TARLETON BANK BRIDGE
SD 42 SE
4/46 Church of St. Mary
-
11-10-1968 II*
-
Church. 1719, with small addition 1824. Handmade brick (formerly all
plastered), stone slate roof, bell-tower finished with ashlar. Small
rectangular 4-bay building with semi-octagonal apse, small rectangular
bell-tower finished with a rotunda, flat-roofed porch at this end. Each
side has four large round-headed windows, all with keystones and with
glazing bars continued as intersecting tracery, small triangular pilasters
between the windows; stone gable copings with flaming-urn finials on
kneelers and east gable; apse has one window in each canted side, like the
others, a modillioned cornice, and in the centre a rainwater head decorated
inter alia with the arms of Banastre of Bank (and dated 1719, according to
VCH).
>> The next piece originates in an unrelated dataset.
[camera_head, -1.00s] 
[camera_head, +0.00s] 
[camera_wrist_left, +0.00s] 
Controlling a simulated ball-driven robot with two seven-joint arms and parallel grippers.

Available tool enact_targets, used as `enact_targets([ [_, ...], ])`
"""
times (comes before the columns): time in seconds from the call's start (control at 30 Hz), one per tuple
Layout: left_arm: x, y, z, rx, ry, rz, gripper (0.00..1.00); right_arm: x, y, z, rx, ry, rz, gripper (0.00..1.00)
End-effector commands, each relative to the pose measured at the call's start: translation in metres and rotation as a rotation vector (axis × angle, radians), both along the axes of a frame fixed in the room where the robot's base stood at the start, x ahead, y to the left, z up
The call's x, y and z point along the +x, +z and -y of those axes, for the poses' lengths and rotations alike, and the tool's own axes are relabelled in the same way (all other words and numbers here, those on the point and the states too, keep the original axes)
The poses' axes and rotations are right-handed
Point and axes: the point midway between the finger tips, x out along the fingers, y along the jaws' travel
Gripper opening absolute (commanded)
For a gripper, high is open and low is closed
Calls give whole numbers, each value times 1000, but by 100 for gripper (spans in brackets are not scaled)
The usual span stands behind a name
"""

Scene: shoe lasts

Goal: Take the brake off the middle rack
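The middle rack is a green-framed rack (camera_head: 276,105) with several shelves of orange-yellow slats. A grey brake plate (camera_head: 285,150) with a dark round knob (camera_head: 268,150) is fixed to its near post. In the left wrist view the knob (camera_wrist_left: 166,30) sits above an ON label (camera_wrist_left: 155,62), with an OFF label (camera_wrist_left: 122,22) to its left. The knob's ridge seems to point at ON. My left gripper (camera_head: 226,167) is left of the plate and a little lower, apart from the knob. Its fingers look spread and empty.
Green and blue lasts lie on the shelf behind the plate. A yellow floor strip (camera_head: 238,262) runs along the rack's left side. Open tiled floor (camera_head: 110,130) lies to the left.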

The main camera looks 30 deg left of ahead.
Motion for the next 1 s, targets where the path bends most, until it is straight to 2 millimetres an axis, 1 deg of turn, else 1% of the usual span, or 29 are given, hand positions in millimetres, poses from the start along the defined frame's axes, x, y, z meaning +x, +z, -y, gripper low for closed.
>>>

The full-width porch at the west end has a round-headed doorway with
imposts and keystone, flanked by round-headed windows with glazing to match
the other windows, and a low stone parapet; the exposed gable wall above
and the lower part of the tower are stuccoed, and each part has a small
round-headed window; the upper part of the tower, above a band, has in each
side a small belfry louvre with shaped triangular head and a moulded
cornice; the rotunda has a ball finial surmounted by a weather vane on a
slender stem; above the belfry louvre on the west side is a plaque dated
1824, with initials TD and GD. Interior: panelled west gallery, and added
matching extension to this along most of the south wall on fluted pillars
with moulded caps; box pews in eastern half; reading desk in centre of
north side; panelled octagonal pulpit; old iron stove; flagged floor; coved
ceiling except at west end over galleries, where 2 kingpost roof trusses
with very splayed Y-struts are exposed; gallery staircase at south west
corner, one straight flight with closed string and turned balusters (rises
through west gable wall from porch). Used as mortuary chapel (presumably
since 1886 when Church of Holy Trinity was built in Tarleton village).